Microsoft researchers have identified a series of attacks that employ brute force techniques to gain unauthorized access to systems, enabling illicit cryptocurrency mining for profit.
This article delves into the intricate details of the attack, highlighting the deployment of backdoor tools, compromised credentials, and the evasive nature of the threat actors. We also explore the countermeasures recommended by Microsoft to safeguard your business from this malicious assault.
Infiltration and Persistence
Once the attackers breach their target system, they download a modified version of OpenSSH from a remote server. This rogue variant is carefully crafted to establish backdoor access to compromised systems and secretively acquire credentials, ensuring its longevity within the system.
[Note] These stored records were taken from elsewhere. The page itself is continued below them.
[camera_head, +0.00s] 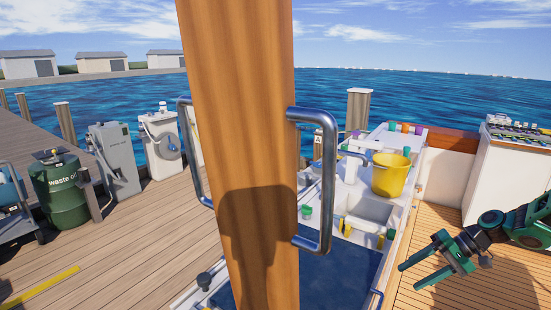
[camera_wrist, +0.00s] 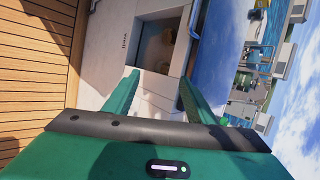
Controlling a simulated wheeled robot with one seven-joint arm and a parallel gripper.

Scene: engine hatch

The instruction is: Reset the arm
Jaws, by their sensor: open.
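My gripper (camera_head: 408,277) is at the lower right in the head view, above the planked deck. Its two green fingers are spread apart with nothing between them, and they point to the left. The arm behind it reaches in from the right edge. In the wrist view, the open fingers of my gripper (camera_wrist: 158,80) frame a white cabinet wall with a dark recess (camera_wrist: 158,47). Brownish shapes inside the recess are too dim to tell.
A tall wooden board (camera_head: 240,150) with metal handles (camera_head: 326,180) on both sides blocks the middle. Behind it are a white counter with a sink (camera_head: 368,212) and a yellow bucket (camera_head: 390,175). A green waste oil drum (camera_head: 60,190) stands left. Deck right of the counter is clear.

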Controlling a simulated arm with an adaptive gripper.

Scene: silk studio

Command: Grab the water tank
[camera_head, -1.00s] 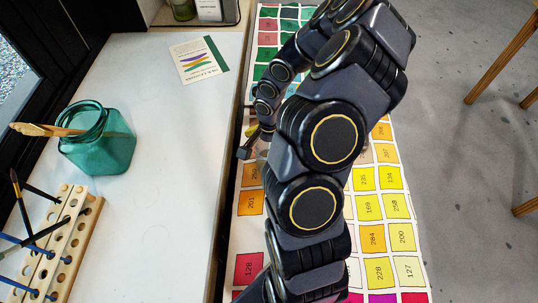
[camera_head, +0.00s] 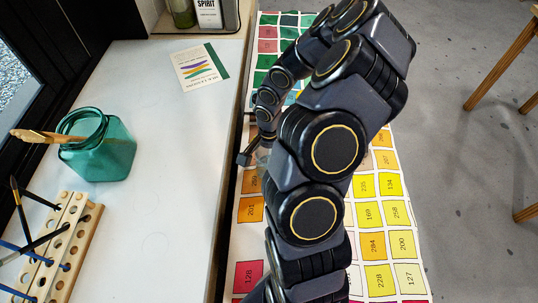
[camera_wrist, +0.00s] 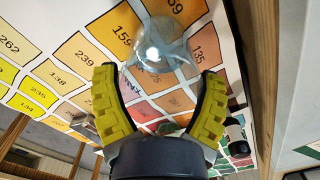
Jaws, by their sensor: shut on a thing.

The attack also involves the utilization of an open-source IRC bot with Distributed Denial of Service (DDoS) capabilities, contributing to the complexity and disruptive potential of the campaign.
The Arsenal of the Attackers
Employing an established criminal infrastructure, the threat actors employ a diverse range of tools and components, such as rootkits and an IRC bot, to steal device resources for mining operations. Additionally, the compromised devices are implanted with a patched version of OpenSSH, enabling the attackers to hijack SSH credentials, move laterally within networks, and conceal malicious SSH connections. The complexity and extensive scope of this attack exemplify the tremendous efforts invested by the attackers to elude detection.
The system’s backdoor performs a critical check to differentiate between a genuine system and a honeypot—a simulated system designed to mislead attackers while logging their activities.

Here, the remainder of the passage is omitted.